The protest was aimed at the Council’s allocation of 487 hectares of agricultural land and woodland for 4,500 houses to be built by 2036 – what has been called ‘Skerningham Garden Village’:
The countryside at Skerningham is such a beautiful and important habitat for wildlife and local green space to enhance people’s quality of life and improve their mental health that it has been called the ‘Jewel in the Crown of Darlington’ by Darlington Council itself, who now plan to allow 4,500 houses to be built there as well as relocate Darlington Golf Club, which would destroy Skerningham Community Woodland.
The land around Barmpton was sacred to the Brigantes, the Iron Age people who lived in this area. We know this because an ancient iron sword in a bronze scabbard:
was found around 1880 by some masons engaged in repairing a bridge at Barmton (sic), near Sadberge, in the county of Durham. It was thought of so little account that it lay on a heap for some days.Rev. William Greenwell, Proceedings of the Society of Antiquaries of London, November 21st 1895
According to the British Museum website:
The British Museum Register also notes a reference in the ‘Stockton and Darlington Times’, 3 August 1905, to the effect that the sword was found in Mr William Waldy’s gravel pit at Barmpton near Darlington. In a letter to Greenwell dated 4 December 1895, W. Lancaster Taylor, Rector of Sadberge, recorded ‘it seems this sword was dug up at Barmpton, a place near here, by masons who were repairing a bridge’. John Smith, landlord of the Three Tuns at Sadberge, heard about it and probably ‘secured it for some liquor’ about 15 years ago, according to his daughter who also said that Dr Hooppell had bought it from Smith for £1 about 10 years ago. Taylor thought that the most appropriate home for the sword would be the vestry at Sadberge Church, but fortunately Greenwell contacted Hercules Read, who secured it for the British Museum.
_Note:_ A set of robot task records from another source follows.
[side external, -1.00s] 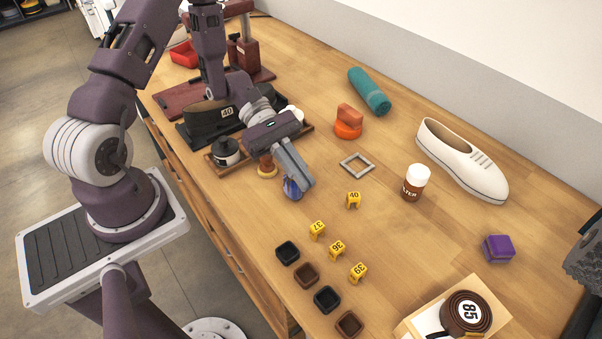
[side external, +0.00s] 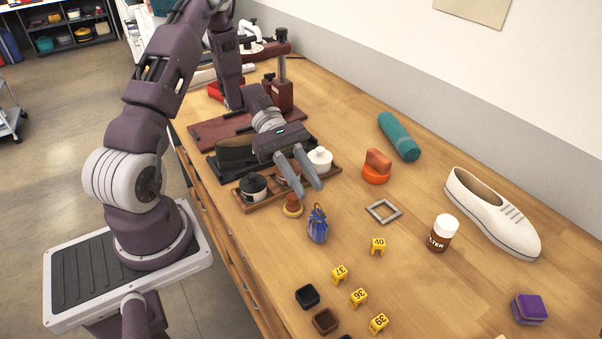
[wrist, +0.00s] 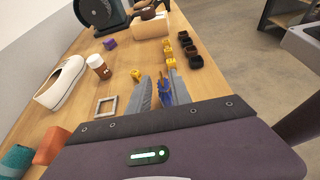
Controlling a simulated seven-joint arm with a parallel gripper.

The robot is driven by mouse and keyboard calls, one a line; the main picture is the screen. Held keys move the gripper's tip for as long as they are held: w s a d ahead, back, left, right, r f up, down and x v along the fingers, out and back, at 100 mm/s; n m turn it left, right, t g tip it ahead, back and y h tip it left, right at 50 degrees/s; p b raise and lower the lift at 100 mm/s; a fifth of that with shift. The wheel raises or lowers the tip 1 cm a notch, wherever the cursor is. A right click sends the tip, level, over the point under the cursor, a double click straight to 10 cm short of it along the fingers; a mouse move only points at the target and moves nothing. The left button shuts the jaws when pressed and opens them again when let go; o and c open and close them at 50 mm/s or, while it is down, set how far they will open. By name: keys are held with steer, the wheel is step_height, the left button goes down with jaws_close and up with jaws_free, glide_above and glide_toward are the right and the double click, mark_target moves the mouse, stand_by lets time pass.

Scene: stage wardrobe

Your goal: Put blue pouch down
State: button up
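The blue pouch (side external: 317,225) stands upright on the wooden bench, its gathered neck and small loop at the top. My gripper (side external: 309,189) is above and behind it on the side toward the tray, with its two fingers apart and nothing between them. In the wrist view the pouch (wrist: 165,92) shows in line with the gap between the fingers (wrist: 163,82), beyond them and partly hidden.
A small orange-brown knobbed item (side external: 293,205) stands close left of the pouch. A wooden tray (side external: 262,203) with jars lies behind. A grey square frame (side external: 383,211) and yellow number markers (side external: 378,246) are to the right. Bare bench lies between them.

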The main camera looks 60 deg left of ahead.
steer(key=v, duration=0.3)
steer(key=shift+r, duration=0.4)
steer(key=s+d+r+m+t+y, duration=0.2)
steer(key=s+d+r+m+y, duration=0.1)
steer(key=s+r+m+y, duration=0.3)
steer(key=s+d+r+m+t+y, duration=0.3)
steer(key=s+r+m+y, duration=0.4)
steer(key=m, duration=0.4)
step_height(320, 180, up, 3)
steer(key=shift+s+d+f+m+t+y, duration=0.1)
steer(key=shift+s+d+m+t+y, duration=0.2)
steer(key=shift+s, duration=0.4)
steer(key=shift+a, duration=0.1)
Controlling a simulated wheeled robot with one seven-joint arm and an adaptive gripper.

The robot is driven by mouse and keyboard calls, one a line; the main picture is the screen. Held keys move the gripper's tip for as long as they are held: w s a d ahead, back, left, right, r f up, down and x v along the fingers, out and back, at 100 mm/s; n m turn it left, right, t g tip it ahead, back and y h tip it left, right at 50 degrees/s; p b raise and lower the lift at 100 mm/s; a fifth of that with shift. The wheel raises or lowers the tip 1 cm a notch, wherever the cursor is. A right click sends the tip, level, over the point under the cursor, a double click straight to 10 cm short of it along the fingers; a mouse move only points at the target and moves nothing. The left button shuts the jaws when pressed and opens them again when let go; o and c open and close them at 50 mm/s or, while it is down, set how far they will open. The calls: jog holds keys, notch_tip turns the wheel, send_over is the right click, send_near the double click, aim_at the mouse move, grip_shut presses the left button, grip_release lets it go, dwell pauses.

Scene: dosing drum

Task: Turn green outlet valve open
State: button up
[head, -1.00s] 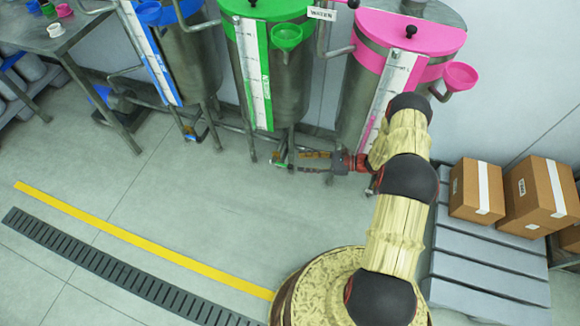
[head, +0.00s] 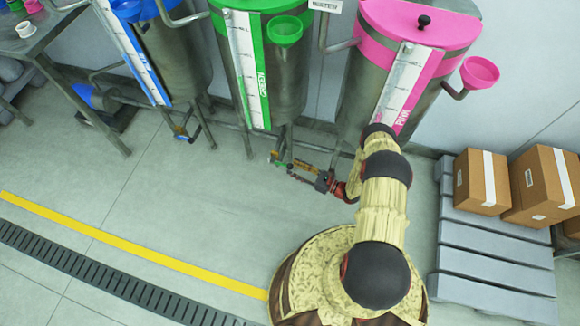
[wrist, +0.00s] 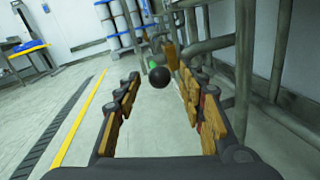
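The green drum (head: 277,75) stands in the middle of the row, with its outlet valve (head: 276,158) low under it. In the wrist view the valve shows as a round black knob (wrist: 159,77) with a bit of green (wrist: 152,64) behind it. My gripper (head: 291,170) is low beside this valve, reaching in from the right. In the wrist view my gripper (wrist: 160,84) is open, its fingers wide apart. The knob appears between the fingertips, at or just beyond them; I cannot tell whether anything touches. Nothing is held.
The blue drum (head: 180,65) stands left and the pink drum (head: 413,35) right. Pipes and drum legs (wrist: 243,70) run close along the right of my gripper. Boxes (head: 482,180) sit on a grey pallet (head: 490,260) at right. The floor (head: 180,215) in front is clear.

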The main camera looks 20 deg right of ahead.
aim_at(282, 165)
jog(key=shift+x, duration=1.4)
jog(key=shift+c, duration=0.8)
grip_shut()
The sand quarry where the sword was found is just to the north west of Barmpton Hall and can be located on this map produced by the Darlington Ramblers Association, illustrating their Barmpton and Skerne Valley walk. The quarry has now been planted with hawthorn trees. It is just to the left of the beautiful ‘Sandy Beech’, the friendliest tree I have ever encountered – despite some scumbags trying to burn her down so she is, astonishingly, completely hollow!
We went into the Dolphin Centre to observe the meeting from the balcony. Initially, we thought that the voting through of the Local Plan would be a ‘done deal’ and we just wanted to be there to witness and stand up as representative of those who do not agree with it. We were surprised at the passion of some of the Councillors speaking against the plan and even thought, for a short while, that there may be a small chance the plan might not get voted through. The vote was much closer than expected: 24-20 , but sadly the Local Plan was voted through.
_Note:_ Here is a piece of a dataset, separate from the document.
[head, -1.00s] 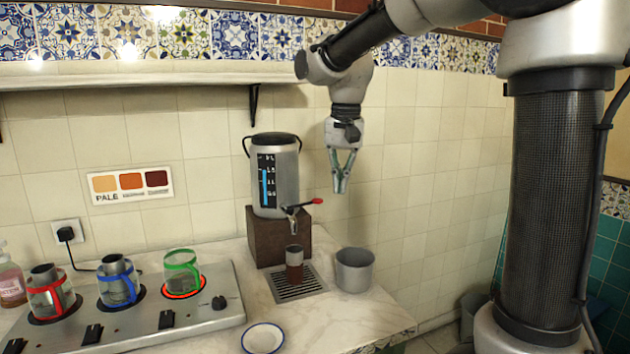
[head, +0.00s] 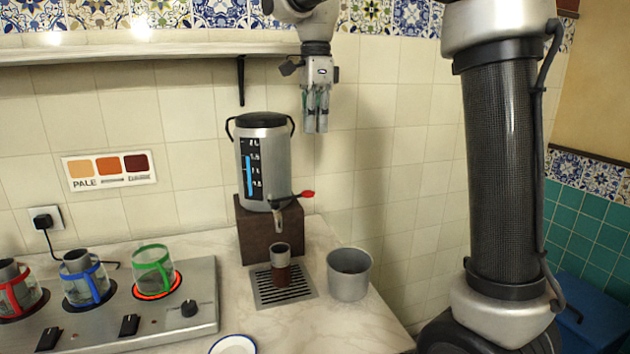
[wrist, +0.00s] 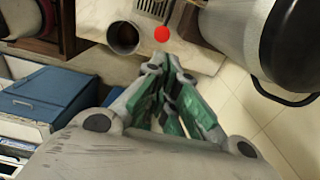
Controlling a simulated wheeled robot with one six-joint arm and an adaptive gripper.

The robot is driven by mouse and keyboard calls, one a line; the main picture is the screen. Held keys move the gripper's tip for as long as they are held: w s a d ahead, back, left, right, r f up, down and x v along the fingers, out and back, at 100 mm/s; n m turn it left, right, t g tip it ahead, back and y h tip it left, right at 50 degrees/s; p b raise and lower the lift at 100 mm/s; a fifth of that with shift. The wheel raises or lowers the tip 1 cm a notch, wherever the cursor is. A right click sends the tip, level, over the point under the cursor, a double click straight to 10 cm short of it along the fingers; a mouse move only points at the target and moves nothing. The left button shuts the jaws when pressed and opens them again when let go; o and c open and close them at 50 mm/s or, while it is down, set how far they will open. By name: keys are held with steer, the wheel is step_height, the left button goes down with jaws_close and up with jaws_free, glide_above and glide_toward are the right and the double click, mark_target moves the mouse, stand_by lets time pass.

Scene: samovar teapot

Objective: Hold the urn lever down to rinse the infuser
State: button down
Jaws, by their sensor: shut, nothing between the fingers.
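The steel urn (head: 265,165) stands on a brown block with its spout (head: 279,216) over the drip tray. Its lever (head: 307,194) has a red tip and sticks out to the right; the red tip also shows in the wrist view (wrist: 162,34). A metal cylinder with a brown lower part (head: 281,262), perhaps the infuser, stands upright on the tray under the spout. My gripper (head: 316,128) is shut and empty, above and slightly right of the lever, clear of it. In the wrist view its fingertips (wrist: 160,68) appear just below the red tip.
A hob (head: 200,325) with several handled glass vessels is at left, one on a glowing ring. A shelf (head: 110,50) runs above. Open air surrounds my gripper.

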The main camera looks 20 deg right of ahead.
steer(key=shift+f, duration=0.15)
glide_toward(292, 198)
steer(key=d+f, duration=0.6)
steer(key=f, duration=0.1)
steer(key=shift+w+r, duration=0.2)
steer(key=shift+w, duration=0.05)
The number of houses the Council plans on being built in the Borough of Darlington as a whole by 2036 is a minimum of 9,840 – but could be as many as 14,836 (Local Plan paragraph 6.2.2, page 38). The Government’s standard method of calculating an area’s housing needs (called the National Planning Policy Framework) gives a far lower figure of 3,240 as being required. The Council’s proposal for 9,840 new houses by 2036 as a minimum is 6,600 more than national planning guidance – and to put this into some sort of context, that’s more houses than the population of Saltburn. When this was raised in the meeting by members of the public the response given to these questions was simply a statement read out and then repeated word for word – that “people had an opportunity to discuss and challenge the housing requirement with a planning inspector at a hearing in May last year.” It was at this point that a scene from The Hitchhikers Guide to the Galaxy sprang to mind:
“But Mr Dent, the plans have been available in the local planning office for the last nine months.”
“Oh yes, well as soon as I heard I went straight round to see them, yesterday afternoon. You hadn’t exactly gone out of your way to call attention to them, had you? I mean, like actually telling anybody or anything.”
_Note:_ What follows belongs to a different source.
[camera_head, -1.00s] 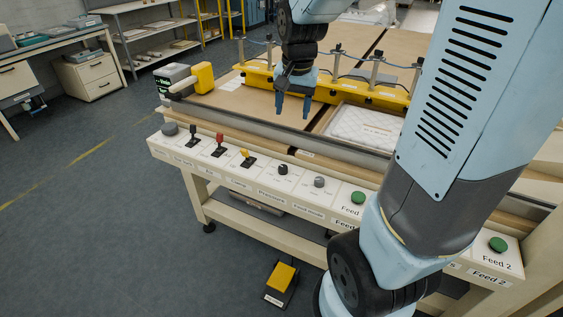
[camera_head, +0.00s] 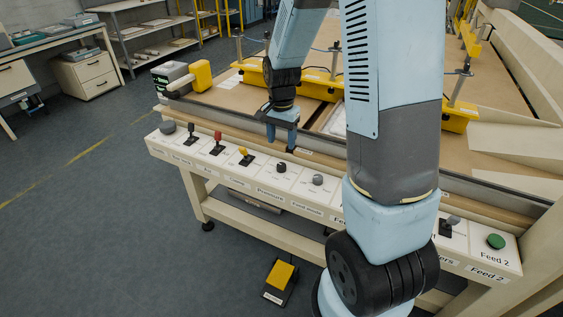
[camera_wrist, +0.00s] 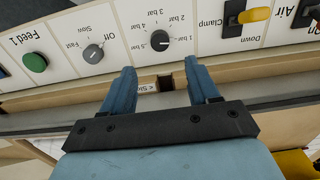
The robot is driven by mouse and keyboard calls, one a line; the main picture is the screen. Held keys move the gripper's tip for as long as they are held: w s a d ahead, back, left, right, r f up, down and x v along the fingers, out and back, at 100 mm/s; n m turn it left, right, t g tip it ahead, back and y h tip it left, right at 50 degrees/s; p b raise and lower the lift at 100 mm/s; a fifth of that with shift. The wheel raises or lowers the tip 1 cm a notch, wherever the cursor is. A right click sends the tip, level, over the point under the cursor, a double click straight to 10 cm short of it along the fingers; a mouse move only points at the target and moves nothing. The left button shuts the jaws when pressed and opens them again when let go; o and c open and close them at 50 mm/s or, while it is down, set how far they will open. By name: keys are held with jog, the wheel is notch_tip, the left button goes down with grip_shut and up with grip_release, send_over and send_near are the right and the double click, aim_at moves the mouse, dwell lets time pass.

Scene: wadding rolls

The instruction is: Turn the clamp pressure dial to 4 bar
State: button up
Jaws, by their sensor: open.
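The pressure dial (camera_head: 281,168) is a small black round knob on the front white panel, above the label "Pressure". In the wrist view the dial (camera_wrist: 160,41) appears upside down, ringed by marks from 1 to 5 bar. Its white pointer line seems to face right, close to the 1 bar mark. My gripper (camera_head: 281,144) is above and behind the panel, fingers downward. In the wrist view my gripper (camera_wrist: 158,68) is open and empty, with its fingertips apart on either side of the dial's line and not touching it.
A grey feed mode knob (camera_wrist: 93,54) sits beside the dial, with a green Feed 1 button (camera_wrist: 35,62) beyond it. On the other side are the yellow clamp lever (camera_wrist: 254,15) and other levers. A metal rail (camera_head: 225,120) runs behind the panel.

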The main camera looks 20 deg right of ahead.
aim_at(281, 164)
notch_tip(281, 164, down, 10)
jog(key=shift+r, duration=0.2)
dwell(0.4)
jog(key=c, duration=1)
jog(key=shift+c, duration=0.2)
“But the plans were on display …”
“On display? I eventually had to go down to the cellar to find them.”
“That’s the display department.”
“With a flashlight.”
“Ah, well the lights had probably gone.”
“So had the stairs.”
“But look, you found the notice didn’t you?”
“Yes,” said Arthur, “yes I did. It was on display in the bottom of a locked filing cabinet stuck in a disused lavatory with a sign on the door saying ‘Beware of the Leopard’.”
The Council could scrap the entire Skerningham development and still have a plan for over two thousand more houses than the Government’s national planning guidance recommends.
There is an ongoing petition against the Skerningham development here, and there will be a Spring Equinox guided walk through Skerningham organised by the Skerningham Woodland Action Group and led by David Clark (who was featured in the video above) to protest against the plans on Sunday 20th March 2022, meeting at 11am at the end of Glebe Road, which some of us from the Mandua Briga Seed Group are planning on attending. Hopefully see you there!